- Problem description
Say how many lines of the material below contain the word "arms", with no other words.

Data entries

....................

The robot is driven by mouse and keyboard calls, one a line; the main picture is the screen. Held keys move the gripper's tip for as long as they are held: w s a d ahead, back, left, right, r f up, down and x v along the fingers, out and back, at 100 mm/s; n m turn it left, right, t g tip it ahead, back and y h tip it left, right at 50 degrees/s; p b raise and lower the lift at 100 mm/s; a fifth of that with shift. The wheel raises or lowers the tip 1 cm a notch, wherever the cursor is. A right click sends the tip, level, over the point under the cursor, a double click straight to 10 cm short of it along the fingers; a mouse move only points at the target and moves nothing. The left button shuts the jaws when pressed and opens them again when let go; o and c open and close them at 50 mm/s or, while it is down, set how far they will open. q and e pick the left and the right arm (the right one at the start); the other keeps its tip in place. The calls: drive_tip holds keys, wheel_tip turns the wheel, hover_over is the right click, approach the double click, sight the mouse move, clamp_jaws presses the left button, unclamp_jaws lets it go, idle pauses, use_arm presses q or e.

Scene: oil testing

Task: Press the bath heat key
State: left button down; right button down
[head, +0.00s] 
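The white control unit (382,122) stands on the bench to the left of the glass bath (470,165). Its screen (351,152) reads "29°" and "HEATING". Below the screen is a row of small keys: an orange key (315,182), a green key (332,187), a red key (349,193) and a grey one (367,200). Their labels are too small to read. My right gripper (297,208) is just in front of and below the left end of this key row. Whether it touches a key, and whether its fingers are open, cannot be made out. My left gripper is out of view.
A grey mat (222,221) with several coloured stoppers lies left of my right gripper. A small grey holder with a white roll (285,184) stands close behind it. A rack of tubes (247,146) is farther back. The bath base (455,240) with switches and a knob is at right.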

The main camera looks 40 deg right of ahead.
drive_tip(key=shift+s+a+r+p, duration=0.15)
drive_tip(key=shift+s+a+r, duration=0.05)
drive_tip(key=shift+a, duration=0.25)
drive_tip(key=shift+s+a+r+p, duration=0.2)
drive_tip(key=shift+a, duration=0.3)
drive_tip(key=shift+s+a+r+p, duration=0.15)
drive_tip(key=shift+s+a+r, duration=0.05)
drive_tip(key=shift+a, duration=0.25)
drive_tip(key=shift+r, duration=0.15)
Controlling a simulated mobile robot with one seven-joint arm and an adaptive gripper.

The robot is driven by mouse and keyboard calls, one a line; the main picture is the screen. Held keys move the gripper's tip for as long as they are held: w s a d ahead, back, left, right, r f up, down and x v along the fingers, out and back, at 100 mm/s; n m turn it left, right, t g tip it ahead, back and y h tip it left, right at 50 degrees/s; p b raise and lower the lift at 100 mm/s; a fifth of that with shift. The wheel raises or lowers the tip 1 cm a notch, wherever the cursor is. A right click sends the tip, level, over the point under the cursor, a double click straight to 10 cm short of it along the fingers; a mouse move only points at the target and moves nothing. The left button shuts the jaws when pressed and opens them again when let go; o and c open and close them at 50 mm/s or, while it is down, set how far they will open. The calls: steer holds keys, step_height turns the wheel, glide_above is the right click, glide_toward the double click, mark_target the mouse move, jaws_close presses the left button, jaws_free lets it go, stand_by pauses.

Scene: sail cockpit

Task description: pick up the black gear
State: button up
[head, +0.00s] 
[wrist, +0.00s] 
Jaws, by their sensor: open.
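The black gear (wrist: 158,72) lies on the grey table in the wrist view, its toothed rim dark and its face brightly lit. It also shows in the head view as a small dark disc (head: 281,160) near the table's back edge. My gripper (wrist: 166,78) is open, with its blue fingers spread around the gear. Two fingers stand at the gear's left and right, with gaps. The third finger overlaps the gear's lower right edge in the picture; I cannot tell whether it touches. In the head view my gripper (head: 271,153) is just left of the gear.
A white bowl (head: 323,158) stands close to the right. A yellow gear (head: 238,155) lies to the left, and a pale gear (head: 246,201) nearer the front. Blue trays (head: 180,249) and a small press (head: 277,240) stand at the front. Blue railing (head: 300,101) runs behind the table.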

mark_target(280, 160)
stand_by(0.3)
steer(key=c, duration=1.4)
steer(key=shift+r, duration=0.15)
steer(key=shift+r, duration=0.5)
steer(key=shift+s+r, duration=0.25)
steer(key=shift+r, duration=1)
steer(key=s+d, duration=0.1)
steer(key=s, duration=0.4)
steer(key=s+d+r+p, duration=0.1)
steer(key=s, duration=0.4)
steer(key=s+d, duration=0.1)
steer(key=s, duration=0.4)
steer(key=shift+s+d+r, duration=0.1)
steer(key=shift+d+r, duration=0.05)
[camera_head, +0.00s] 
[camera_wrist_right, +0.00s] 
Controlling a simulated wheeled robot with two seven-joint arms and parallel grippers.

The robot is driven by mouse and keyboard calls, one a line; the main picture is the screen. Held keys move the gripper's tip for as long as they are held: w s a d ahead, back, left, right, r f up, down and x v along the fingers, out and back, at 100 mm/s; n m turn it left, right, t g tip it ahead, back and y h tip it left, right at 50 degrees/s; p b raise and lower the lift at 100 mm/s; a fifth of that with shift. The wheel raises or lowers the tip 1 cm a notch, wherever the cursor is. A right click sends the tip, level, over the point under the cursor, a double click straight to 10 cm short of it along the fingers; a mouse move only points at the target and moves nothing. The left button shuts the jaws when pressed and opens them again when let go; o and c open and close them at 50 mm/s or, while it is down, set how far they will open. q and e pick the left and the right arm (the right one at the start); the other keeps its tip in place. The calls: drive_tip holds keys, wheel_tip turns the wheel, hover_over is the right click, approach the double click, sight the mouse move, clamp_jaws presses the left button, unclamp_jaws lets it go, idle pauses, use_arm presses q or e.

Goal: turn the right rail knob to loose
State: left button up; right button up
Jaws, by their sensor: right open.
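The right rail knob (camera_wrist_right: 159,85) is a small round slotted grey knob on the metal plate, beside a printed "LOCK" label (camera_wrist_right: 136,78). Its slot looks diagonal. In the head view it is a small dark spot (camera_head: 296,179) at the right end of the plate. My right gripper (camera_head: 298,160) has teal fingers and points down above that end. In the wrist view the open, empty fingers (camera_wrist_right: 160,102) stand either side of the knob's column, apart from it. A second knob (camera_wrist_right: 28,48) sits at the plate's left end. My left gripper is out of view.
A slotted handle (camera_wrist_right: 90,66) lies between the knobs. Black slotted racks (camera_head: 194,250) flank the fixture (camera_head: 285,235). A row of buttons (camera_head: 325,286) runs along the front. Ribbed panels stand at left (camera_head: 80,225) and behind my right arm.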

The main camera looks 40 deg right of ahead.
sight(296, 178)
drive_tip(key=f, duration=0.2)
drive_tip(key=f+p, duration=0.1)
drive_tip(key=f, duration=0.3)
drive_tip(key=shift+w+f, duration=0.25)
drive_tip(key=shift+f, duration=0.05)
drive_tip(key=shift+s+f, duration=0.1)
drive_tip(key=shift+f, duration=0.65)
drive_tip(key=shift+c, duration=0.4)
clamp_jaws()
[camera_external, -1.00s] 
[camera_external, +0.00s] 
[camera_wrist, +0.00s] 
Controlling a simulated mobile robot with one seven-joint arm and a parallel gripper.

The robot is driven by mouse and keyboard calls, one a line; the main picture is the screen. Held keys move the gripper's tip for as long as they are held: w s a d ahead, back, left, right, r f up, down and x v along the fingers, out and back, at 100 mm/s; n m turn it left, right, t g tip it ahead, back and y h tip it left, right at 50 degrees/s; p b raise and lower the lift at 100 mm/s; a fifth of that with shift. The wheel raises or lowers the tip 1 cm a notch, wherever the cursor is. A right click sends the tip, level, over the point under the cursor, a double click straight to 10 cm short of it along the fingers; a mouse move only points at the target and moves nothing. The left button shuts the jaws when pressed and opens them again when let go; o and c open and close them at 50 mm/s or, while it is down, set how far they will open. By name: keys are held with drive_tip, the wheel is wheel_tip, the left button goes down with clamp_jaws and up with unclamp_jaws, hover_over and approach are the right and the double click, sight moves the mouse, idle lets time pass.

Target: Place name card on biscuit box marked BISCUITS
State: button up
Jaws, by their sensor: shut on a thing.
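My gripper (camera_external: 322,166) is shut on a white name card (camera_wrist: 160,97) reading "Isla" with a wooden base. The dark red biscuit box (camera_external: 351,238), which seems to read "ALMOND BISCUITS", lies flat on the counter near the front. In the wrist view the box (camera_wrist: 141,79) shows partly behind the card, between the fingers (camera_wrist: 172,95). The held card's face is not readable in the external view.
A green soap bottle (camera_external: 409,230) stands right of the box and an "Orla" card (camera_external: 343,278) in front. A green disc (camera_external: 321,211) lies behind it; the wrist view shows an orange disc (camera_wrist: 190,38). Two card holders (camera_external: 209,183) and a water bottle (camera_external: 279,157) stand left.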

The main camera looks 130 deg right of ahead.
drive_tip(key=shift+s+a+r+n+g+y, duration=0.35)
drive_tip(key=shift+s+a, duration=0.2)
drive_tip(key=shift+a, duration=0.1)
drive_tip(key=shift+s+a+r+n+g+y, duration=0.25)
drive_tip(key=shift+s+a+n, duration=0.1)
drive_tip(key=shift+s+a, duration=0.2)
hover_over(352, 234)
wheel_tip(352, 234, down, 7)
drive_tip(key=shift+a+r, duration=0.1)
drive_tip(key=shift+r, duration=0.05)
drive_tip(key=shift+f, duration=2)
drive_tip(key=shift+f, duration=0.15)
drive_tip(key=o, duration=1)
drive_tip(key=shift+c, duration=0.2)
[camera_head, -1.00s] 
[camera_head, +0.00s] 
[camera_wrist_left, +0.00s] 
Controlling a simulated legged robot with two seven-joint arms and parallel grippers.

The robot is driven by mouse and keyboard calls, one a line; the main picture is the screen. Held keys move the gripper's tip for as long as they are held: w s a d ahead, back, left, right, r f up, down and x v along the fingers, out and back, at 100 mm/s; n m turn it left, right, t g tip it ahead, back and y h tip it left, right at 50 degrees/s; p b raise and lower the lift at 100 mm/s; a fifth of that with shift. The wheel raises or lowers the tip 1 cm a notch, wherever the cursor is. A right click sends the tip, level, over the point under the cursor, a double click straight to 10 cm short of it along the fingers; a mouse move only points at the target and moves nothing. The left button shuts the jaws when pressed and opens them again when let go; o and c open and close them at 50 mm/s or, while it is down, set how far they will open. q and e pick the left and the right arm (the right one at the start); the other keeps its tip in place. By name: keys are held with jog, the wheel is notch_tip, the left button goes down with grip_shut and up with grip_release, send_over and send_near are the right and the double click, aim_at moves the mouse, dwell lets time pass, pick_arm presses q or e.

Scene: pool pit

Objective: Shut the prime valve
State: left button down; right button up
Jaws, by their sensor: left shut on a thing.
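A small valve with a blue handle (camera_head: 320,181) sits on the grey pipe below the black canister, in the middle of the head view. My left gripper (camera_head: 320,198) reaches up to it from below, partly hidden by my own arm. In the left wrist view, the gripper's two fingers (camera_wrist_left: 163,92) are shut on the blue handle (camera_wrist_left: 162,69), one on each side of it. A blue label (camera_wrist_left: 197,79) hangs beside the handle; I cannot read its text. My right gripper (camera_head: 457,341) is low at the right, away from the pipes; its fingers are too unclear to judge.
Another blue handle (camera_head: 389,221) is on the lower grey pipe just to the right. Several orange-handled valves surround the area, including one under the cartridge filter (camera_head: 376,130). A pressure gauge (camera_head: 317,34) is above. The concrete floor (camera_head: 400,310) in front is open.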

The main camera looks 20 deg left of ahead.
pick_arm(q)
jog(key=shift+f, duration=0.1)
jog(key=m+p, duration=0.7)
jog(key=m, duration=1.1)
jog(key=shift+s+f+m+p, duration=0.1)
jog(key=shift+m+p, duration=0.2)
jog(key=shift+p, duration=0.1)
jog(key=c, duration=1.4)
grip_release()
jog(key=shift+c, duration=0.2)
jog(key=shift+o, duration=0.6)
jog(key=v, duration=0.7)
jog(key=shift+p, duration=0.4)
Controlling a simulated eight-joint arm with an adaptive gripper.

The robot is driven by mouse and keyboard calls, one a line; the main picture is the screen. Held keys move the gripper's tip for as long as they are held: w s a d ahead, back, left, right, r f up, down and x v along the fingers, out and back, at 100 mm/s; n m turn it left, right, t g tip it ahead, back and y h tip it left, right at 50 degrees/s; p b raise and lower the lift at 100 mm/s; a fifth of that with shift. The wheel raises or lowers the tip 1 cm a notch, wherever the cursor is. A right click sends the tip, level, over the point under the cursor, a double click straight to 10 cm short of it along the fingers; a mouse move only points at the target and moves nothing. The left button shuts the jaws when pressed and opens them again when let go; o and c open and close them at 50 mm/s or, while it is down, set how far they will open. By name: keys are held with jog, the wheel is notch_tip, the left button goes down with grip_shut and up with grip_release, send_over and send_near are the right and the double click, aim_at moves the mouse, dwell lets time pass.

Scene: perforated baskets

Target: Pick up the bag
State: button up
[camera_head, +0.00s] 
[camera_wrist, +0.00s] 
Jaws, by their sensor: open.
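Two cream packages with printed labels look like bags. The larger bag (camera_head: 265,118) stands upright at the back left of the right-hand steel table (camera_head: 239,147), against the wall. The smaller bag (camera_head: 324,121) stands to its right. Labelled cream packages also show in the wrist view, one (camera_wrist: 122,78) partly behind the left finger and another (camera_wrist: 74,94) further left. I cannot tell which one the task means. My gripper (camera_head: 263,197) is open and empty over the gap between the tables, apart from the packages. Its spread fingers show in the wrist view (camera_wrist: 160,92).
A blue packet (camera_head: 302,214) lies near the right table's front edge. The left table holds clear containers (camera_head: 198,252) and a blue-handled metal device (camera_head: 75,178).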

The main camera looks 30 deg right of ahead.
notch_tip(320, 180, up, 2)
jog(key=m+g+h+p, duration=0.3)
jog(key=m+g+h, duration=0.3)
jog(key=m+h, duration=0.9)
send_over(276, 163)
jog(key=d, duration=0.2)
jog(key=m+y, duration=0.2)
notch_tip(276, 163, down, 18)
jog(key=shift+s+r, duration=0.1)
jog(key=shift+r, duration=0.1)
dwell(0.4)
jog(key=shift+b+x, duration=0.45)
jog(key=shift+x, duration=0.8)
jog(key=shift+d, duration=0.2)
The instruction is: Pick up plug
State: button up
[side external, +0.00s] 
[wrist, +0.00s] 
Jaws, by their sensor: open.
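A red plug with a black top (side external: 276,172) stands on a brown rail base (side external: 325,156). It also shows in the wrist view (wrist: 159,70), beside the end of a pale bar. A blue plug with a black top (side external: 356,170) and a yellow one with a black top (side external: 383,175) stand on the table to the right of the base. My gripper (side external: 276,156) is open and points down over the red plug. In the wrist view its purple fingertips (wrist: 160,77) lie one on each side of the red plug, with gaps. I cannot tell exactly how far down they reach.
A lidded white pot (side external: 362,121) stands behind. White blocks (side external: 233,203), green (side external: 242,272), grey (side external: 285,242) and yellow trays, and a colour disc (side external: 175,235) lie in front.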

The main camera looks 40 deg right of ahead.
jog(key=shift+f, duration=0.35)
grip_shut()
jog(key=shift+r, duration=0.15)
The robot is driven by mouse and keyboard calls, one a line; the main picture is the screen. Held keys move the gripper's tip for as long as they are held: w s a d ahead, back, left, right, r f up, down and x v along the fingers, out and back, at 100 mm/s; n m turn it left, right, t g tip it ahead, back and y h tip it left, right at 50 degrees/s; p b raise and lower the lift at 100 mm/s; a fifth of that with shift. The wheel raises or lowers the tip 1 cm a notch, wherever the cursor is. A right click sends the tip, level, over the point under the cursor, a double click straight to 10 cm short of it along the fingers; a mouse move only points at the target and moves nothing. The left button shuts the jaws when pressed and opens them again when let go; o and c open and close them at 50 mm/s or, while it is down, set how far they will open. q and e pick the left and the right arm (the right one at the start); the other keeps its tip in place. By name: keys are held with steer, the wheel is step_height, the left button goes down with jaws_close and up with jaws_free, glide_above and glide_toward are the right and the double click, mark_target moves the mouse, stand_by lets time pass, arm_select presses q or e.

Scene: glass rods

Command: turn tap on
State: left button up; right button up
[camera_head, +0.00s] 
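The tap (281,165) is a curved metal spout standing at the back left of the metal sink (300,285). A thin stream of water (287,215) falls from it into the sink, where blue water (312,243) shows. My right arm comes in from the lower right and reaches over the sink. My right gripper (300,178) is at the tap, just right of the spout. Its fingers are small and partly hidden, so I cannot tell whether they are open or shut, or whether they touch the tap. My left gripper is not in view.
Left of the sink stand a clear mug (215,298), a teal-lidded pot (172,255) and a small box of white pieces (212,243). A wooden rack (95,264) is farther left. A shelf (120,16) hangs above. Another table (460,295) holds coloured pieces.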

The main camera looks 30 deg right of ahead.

....................

- Solution for this task
2